Yes. I’m on my second agent, but I have a lot of respect for both. Currently I am with Evan Marshall of the Evan Marshall Literary Agency.

What are the perks of going with a traditional publisher?

They often have good connections in the foreign markets—my first two are published in 6 different languages. They do the cover art, the back of the book, editing, some publicity, and most of all, they have a large distribution network.

Did you ever consider self-publishing and why or why not?

Recently I’ve thought of experimenting with it, only because the royalties are so much higher say with amazon. I still might whip something up and give it a go. If nothing else than to report back on my experience.

What do you believe is the biggest obstacle authors face when searching for a traditional publisher?

I assume getting an agent is still difficult, and just getting a publisher excited about your book is still very competitive.

What does your publisher do in terms of publicizing your book?

They reach out to readers on Facebook, and they send out 40 or so review copies to Publisher’s Weekly, and book bloggers with large followings. Once in awhile there are some print ads. I still do a big portion of the promotion myself.

What do you believe is the biggest challenge authors face in promoting their books?

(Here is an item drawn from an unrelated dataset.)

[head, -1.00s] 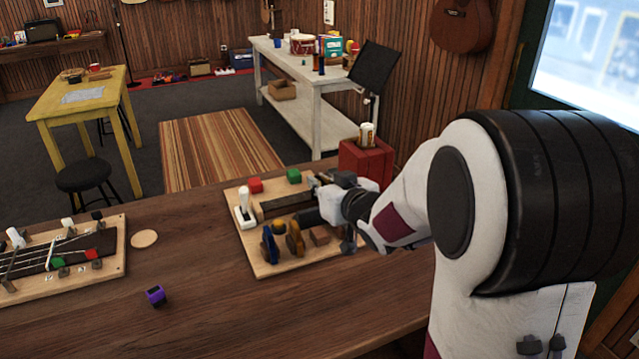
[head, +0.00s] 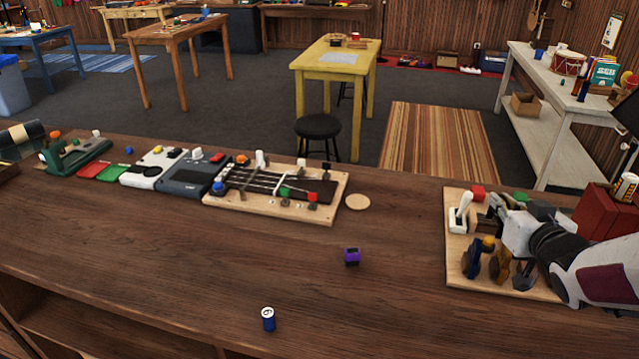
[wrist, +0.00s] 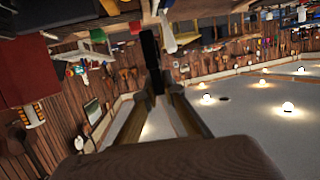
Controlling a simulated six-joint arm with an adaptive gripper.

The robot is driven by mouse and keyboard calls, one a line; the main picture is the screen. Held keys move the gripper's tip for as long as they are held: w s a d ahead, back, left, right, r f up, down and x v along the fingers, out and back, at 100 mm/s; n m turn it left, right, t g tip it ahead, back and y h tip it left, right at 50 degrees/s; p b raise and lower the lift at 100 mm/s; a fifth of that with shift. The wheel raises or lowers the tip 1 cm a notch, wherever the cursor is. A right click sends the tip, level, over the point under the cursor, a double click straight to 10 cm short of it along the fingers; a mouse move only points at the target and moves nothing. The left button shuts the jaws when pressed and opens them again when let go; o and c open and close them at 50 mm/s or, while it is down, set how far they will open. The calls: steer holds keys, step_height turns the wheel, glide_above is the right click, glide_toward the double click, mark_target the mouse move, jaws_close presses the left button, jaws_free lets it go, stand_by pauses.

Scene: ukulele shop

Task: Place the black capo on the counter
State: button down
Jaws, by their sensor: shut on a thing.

Cost versus payoff. It can be so hard to determine what publicity will work, and at what cost. Also, the market seems a bit saturated. So everyone is trying to promote something. It can be difficult to make yours stand out from the crowd no matter how much you tweet about it!

Are you active in the social networks and which is your favorite?

I’m trying to get better. I like Goodreads. And I have a Facebook fan page. (Mary Carter Books). I’ve just started to touch base with Twitter more.

Do you have any advice you’d like to share with aspiring authors?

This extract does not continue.